There are many stories that recall a time when a superhuman figure intervened to bring about the foundations of civilization. But when later in this cycle, mere mortals carried on the work. This point of the cosmogonic cycle yields “an emperor in human form who shall stand for all generations to come as the model of man the king.”

2. Childhood of the Human Hero

Many myths don’t portray the hero as a regular man who managed to break free from the limitations of his group, but rather, they present the hero as a someone endowed with extraordinary powers rom a very young age. The hero’s life seems to be a series of marvels, with the “great central adventure at its culmination.”

Herohood is then, predestined, rather than achieved. And this creates two viewpoints by which to view the hero. The first is to see the hero as someone to emulate, since he was self-made. Jesus, can be seen someone who was able, through meditation and a particular lifestyle, to gain wisdom. The second view states that the hero is “rather a symbol to be contemplated than an example to be literally followed.” In that sense, we should meditate on the divinity that is present within us all. Instead of the lesson being “Do thus and be good,” it is “Know this and be God.”

Campbell tells us that the extent to which the hero is able to affect society depends on the amount of time the hero spends in obscurity. He recalls two stories to illustrate this point. The first is about Charlemagne (742-814), who was persecuted by his elder brothers when he was a child. He took off to Saracen Spain. And there he took the name of “Mainet,” and served the king. He converted the king’s daughter to Christianity and he secretly planned to marry her. Later, Charlemagne, now a royal youth went back to France and overthrew those who persecuted him. He became the new king and ruled a hundred years, surrounded by twelve of his peers. He had long hair and white beard, and one day when he helped a snake, it returned the favor.

“The reptile bestowed on him a charm that involved him in a love affair with a woman already dead. This amulet fell into a well at Aix: that is why Aix became the emperor’s favorite residence. After his long wars against the Saracens, Saxons, Slavs, and Northmen, the ageless emperor died; but he sleeps only, to awake in the hour of his country’s need. During the later Middle Ages, he once arose from the dead to participate in a crusade.”

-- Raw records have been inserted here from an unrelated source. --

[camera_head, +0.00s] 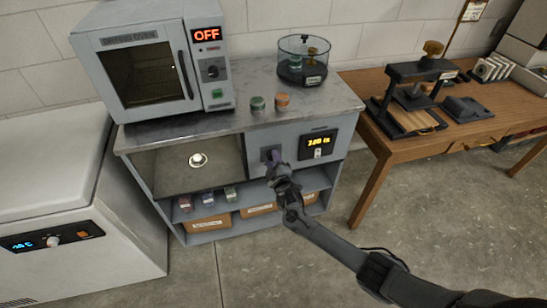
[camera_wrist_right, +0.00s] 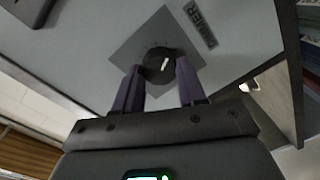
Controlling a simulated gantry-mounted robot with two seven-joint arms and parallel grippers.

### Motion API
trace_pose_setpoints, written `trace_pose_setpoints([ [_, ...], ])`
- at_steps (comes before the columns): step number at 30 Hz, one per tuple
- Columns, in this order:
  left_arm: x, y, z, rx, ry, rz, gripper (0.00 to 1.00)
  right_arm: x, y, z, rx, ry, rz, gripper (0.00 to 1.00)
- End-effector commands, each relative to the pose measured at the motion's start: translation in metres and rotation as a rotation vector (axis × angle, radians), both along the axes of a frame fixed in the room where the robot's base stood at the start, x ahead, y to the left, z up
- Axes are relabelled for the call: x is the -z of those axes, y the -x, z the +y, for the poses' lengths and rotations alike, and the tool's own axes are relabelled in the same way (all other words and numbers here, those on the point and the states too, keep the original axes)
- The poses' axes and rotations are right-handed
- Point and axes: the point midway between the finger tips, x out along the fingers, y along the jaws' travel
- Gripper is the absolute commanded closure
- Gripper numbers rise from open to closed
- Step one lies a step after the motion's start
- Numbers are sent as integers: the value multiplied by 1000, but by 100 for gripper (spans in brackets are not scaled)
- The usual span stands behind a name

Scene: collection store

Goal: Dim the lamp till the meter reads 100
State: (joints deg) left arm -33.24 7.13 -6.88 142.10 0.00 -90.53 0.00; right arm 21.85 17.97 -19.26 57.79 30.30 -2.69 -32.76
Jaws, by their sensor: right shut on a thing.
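The meter (camera_head: 318,145) on the cabinet front shows small yellow digits that look like 300 lx, though I cannot read them surely. The dimmer is a round black knob (camera_wrist_right: 159,65) with a white pointer mark, on a grey square plate beside a label reading DIMMER. My right gripper (camera_head: 274,160) is at this plate and partly covers it in the head view. In the right wrist view its two purple fingers (camera_wrist_right: 155,85) are shut on the knob from both sides. A small bright white round thing (camera_head: 198,160) sits in the lit bay left of the dimmer. My left gripper is not in view.
A drying oven (camera_head: 150,65) reading OFF, two small jars (camera_head: 257,103) and a glass vessel (camera_head: 303,60) stand on the cabinet top. A wooden table (camera_head: 460,135) with a press stands right.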

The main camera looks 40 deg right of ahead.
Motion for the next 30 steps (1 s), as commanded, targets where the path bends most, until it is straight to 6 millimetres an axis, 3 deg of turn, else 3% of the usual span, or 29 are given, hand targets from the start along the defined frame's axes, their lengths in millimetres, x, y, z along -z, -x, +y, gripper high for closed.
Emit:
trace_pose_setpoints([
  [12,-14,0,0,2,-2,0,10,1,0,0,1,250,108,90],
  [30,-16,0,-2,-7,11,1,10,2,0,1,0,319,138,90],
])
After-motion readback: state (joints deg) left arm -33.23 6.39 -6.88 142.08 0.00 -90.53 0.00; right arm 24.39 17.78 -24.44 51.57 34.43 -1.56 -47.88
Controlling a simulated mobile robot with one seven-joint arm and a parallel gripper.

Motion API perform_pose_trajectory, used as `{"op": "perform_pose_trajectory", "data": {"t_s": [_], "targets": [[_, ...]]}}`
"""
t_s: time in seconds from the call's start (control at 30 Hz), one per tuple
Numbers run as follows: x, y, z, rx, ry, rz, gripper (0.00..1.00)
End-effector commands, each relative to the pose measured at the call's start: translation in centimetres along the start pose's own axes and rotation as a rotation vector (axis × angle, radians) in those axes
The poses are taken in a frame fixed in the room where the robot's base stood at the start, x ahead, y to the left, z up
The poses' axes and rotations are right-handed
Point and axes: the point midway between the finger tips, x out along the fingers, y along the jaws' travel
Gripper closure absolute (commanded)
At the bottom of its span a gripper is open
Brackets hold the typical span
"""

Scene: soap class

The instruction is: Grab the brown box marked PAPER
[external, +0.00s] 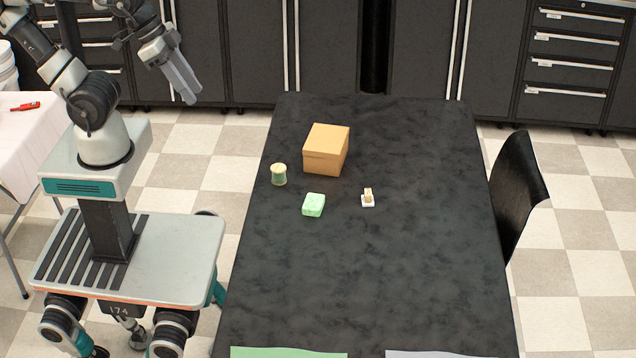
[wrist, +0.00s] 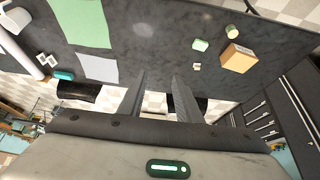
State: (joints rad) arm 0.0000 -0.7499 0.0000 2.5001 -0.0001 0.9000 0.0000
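The brown box (external: 325,150) sits on the dark table towards its far left part. It also shows in the wrist view (wrist: 239,58) at the upper right, with small dark marks on one side too small to read. My gripper (external: 190,92) is raised to the left of the table, well apart from the box. In the wrist view my gripper (wrist: 158,82) shows two fingers apart with nothing between them.
A small jar (external: 279,175) stands close left of the box. A green soap-like block (external: 313,205) and a small white item with a tan top (external: 368,198) lie nearer. A black chair (external: 522,190) stands at the table's right side. The table's middle is clear.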

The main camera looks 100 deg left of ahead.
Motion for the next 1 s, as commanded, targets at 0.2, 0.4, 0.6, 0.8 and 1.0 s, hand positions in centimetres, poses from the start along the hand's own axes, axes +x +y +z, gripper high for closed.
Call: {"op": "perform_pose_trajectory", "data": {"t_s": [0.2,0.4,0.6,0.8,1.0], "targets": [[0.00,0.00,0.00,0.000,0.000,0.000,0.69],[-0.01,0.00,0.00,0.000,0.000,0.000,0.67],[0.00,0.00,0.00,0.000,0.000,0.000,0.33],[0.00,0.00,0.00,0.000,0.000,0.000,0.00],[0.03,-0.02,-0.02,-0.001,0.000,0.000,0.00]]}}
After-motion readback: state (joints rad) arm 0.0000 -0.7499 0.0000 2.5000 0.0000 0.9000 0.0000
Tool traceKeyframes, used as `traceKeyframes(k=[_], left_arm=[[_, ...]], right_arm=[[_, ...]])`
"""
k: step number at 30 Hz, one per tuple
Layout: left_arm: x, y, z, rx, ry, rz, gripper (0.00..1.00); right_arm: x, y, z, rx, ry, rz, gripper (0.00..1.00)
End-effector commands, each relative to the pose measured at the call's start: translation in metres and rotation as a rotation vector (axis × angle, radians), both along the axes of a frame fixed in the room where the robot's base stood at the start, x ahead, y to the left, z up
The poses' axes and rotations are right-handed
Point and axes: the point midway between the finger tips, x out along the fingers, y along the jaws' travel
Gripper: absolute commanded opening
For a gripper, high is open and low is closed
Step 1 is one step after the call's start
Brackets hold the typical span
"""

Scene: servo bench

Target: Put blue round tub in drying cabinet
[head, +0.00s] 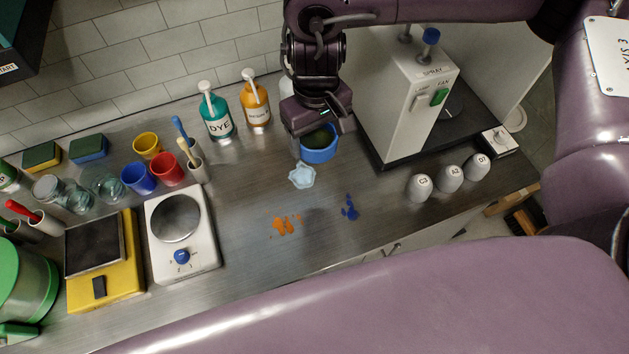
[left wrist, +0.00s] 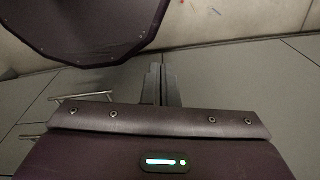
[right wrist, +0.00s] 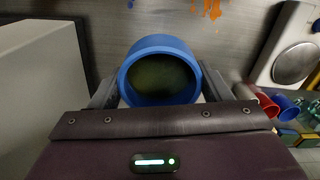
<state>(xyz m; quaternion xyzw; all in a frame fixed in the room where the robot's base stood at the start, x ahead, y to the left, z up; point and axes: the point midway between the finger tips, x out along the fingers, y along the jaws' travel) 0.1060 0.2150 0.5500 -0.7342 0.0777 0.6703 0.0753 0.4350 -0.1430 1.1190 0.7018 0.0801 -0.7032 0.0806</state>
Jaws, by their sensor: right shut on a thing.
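The blue round tub (head: 320,156) is at the back of the bench, with a dark olive inside. My right gripper (head: 318,129) reaches down over it and is shut on it. In the right wrist view the tub (right wrist: 160,98) sits between the two fingers (right wrist: 159,84), one on each side. I cannot tell whether its base touches the bench. No drying cabinet is clearly identifiable; a dark box with a partly cut-off label (head: 12,69) shows at the top left. My left gripper (left wrist: 162,84) shows only in the left wrist view, fingers together and empty.
A white spray machine (head: 400,105) stands right of the tub. Teal (head: 216,118) and orange (head: 256,106) pump bottles stand left of it. Cups, a round-plate device (head: 182,240) and a yellow scale (head: 104,287) fill the left. Orange (head: 285,225) and blue (head: 350,208) stains mark the open middle.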

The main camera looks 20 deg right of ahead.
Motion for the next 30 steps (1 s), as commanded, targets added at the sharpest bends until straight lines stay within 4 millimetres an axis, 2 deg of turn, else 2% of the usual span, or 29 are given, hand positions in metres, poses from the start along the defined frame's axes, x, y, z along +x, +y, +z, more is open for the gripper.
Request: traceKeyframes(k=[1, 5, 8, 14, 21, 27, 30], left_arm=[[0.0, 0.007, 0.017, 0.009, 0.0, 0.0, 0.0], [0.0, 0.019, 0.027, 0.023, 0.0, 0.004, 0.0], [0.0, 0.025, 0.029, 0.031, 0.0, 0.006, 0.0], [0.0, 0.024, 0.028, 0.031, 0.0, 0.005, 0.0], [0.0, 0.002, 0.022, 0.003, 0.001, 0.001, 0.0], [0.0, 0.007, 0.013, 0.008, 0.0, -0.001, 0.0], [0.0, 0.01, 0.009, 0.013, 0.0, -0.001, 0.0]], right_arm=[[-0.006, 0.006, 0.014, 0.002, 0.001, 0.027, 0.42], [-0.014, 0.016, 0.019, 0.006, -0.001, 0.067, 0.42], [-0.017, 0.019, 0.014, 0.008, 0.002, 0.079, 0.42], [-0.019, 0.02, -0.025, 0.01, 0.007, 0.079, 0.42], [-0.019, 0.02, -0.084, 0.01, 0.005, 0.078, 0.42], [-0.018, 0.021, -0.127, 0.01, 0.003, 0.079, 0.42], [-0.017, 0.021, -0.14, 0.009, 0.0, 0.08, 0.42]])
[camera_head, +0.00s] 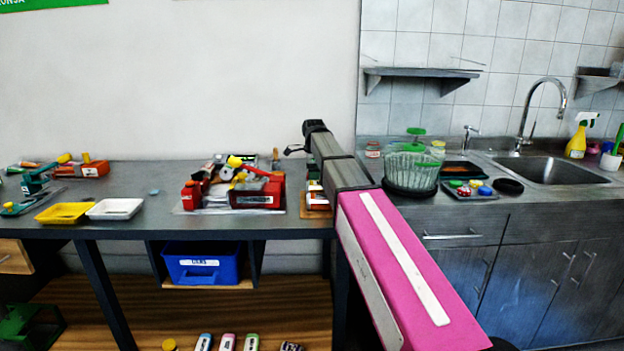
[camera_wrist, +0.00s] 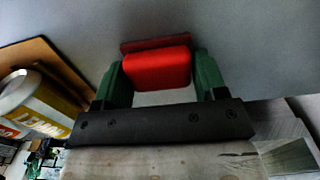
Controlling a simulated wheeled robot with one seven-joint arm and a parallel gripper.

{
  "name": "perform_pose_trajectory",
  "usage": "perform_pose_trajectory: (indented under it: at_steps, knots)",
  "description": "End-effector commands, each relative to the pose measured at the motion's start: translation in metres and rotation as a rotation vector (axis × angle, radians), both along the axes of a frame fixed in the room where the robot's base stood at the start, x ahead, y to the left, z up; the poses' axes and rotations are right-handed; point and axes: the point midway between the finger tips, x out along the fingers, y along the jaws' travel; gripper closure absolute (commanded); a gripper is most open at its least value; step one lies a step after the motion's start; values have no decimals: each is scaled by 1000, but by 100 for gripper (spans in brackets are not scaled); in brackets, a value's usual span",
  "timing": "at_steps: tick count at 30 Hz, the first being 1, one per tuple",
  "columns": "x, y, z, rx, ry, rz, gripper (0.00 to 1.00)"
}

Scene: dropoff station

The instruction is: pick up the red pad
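The red pad (camera_wrist: 157,68) is a bright red block with rounded corners in the wrist view. A darker red strip lies along its far edge. My gripper (camera_wrist: 160,76) has its two green fingers apart, one on each side of the red pad. The pad nearly fills the room between them. I cannot tell whether both fingers press on it or whether it is lifted. In the head view my arm reaches over the right part of the grey workbench (camera_head: 130,178); my fingertips and the red pad cannot be made out there.
A yellow-and-white can marked lemon (camera_wrist: 38,100) stands left of my gripper beside a brown board (camera_wrist: 55,62). Red fixtures (camera_head: 258,195) stand left of my arm on the bench. Yellow (camera_head: 63,213) and white (camera_head: 114,209) trays lie further left. A sink (camera_head: 553,170) is at right.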

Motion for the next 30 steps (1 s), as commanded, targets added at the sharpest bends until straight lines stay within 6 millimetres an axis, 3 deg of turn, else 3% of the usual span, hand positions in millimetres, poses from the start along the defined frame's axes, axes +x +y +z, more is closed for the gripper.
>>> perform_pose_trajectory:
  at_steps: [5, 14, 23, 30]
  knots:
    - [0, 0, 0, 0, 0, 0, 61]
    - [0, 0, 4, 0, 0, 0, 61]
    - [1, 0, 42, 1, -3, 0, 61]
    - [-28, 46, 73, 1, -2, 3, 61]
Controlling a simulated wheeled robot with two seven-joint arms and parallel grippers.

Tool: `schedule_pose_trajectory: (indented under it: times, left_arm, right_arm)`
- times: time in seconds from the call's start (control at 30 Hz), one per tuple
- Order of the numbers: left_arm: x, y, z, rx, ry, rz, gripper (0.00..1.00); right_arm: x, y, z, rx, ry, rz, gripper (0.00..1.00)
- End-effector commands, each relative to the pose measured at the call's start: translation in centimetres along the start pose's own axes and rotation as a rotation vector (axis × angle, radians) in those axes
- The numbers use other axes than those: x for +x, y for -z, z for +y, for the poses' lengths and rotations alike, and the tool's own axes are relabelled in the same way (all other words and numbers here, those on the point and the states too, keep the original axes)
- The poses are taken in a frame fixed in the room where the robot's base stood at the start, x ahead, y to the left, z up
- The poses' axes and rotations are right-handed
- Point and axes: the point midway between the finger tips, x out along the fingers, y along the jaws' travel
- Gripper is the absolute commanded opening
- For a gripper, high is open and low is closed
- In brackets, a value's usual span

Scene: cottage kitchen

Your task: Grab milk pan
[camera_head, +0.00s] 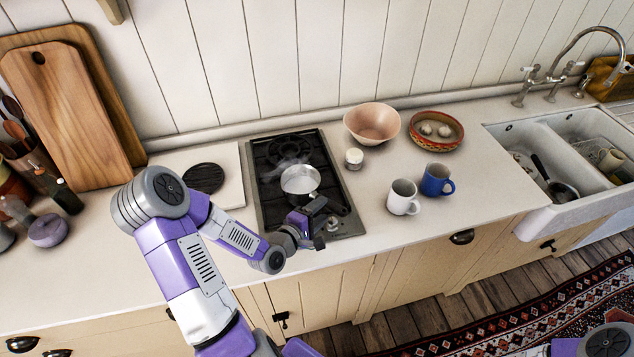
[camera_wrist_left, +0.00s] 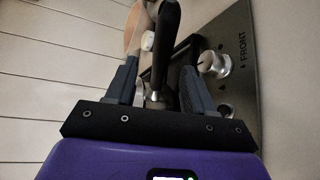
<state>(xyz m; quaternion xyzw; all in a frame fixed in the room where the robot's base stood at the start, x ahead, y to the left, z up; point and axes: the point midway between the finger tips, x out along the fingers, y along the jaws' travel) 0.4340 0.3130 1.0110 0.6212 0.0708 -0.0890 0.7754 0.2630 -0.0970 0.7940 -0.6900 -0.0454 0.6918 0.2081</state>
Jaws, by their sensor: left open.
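The milk pan (camera_head: 300,179) is a small pale metal pan standing on the hob, with steam rising over it. My left gripper (camera_head: 312,214) is at the near side of the pan, over the front of the hob, and covers much of the handle in the head view. In the left wrist view, a dark handle (camera_wrist_left: 168,45) runs between the two fingers of my left gripper (camera_wrist_left: 159,72). The gripper is open, with a finger on each side of the handle. Whether either finger touches it I cannot tell. My right gripper is not in view.
The black hob (camera_head: 268,200) has a knob (camera_wrist_left: 213,64) close by the right finger in the wrist view. A small white jar (camera_head: 354,159), a pink bowl (camera_head: 372,122), a white mug (camera_head: 402,197) and a blue mug (camera_head: 436,180) stand to the right. Counter in front of the mugs is clear.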

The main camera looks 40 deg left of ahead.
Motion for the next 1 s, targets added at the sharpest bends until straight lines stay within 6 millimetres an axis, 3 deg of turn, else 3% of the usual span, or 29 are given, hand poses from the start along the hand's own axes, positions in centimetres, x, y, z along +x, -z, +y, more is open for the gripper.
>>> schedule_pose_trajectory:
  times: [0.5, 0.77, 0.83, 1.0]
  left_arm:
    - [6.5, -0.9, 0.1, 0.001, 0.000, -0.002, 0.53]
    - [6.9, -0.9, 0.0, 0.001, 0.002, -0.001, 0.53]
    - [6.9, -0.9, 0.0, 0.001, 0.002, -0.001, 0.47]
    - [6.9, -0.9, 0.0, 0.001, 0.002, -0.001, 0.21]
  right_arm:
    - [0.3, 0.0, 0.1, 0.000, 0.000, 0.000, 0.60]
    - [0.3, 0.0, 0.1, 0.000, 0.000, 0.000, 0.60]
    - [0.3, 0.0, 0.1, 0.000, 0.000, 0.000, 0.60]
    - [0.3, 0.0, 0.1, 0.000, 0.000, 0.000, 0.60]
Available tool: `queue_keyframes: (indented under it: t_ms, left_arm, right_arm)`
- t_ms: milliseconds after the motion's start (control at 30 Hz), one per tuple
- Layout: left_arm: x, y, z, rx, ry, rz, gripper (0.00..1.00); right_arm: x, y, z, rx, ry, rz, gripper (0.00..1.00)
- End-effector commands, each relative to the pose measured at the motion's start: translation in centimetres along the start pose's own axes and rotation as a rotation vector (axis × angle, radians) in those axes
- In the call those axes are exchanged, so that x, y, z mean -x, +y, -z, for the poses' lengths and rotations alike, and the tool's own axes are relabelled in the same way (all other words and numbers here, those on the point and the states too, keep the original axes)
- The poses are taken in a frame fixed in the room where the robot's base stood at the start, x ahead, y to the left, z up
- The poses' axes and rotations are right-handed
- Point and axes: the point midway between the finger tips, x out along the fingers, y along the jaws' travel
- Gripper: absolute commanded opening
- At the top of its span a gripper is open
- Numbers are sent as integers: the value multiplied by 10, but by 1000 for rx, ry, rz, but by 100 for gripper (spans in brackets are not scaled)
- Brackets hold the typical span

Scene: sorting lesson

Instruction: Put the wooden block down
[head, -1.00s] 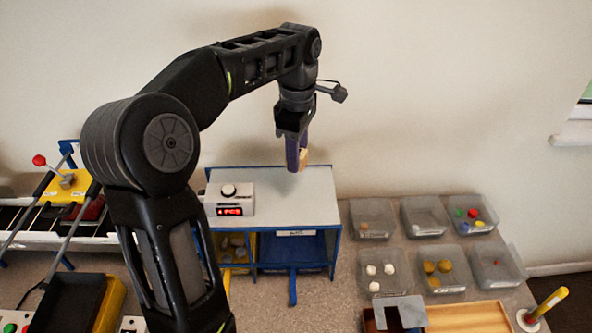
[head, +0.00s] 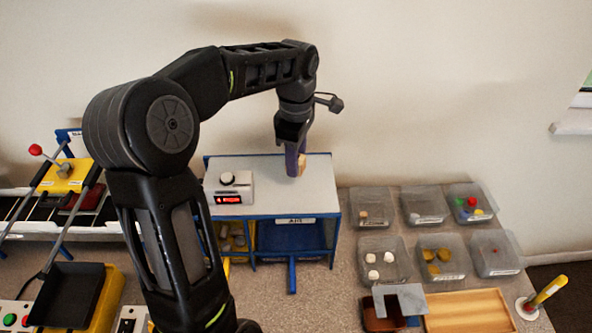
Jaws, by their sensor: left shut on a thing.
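A small tan wooden block (head: 302,165) is held at the tips of my left gripper (head: 296,168), which points straight down and is shut on it. The gripper hides part of the block. Both are at the white top of a blue-framed stand (head: 263,197). I cannot tell whether the block touches the top. My right gripper is not in view.
A white device with a red display (head: 229,190) stands on the left of the stand's top. Clear bins (head: 378,245) with small items sit to the right, near a wooden tray (head: 470,312). The right of the top is clear.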

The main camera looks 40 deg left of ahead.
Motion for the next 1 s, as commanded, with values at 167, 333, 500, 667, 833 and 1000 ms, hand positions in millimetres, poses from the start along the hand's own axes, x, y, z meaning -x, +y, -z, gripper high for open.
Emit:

The second woman tells of an absurd story of a woman who gave birth to a water jar. The jar was called “Water Jar Boy” because only after talking to him for a long time, his family found out he was a boy. This motif is about how the child of destiny must face a long period of obscurity. This is when he finds himself in disgrace or in grave danger. He is either thrown inward into his own depths, or outward into the unknown. In both cases, he will touch an unexplored darkness.

Here, he will interact with helpful and evil forces. The myths acknowledge that an extraordinary capacity is needed to survive such experiences, at a young age.

“The infancies abound in anecdotes of precocious strength, cleverness, and wisdom. Herakles strangled a serpent sent against his cradle by the goddess Hera. Maui of Polynesia snared and slowed the sun—to give his mother time to cook her meals. Abraham, as we have seen, arrived at the knowledge of the One God. Jesus confounded the wise men. The baby Buddha had been left one day beneath the shade of a tree; his nurses suddenly noted that the shadow had not moved all afternoon and that the child was sitting fixed in a yogic trance.”

3. The Hero as Warrior

The mythological hero is the champion of change, he is the enemy of the status quo. The hero emerges from obscurity, but his enemy is in power. Often, the enemy is a proud tyrant, and that will be his undoing. He takes the form of the clown, as he mistakes shadow for substance. His destiny is to be tricked. The hero, who appears from the darkness, comes with the knowledge that will bring the end of the tyrant.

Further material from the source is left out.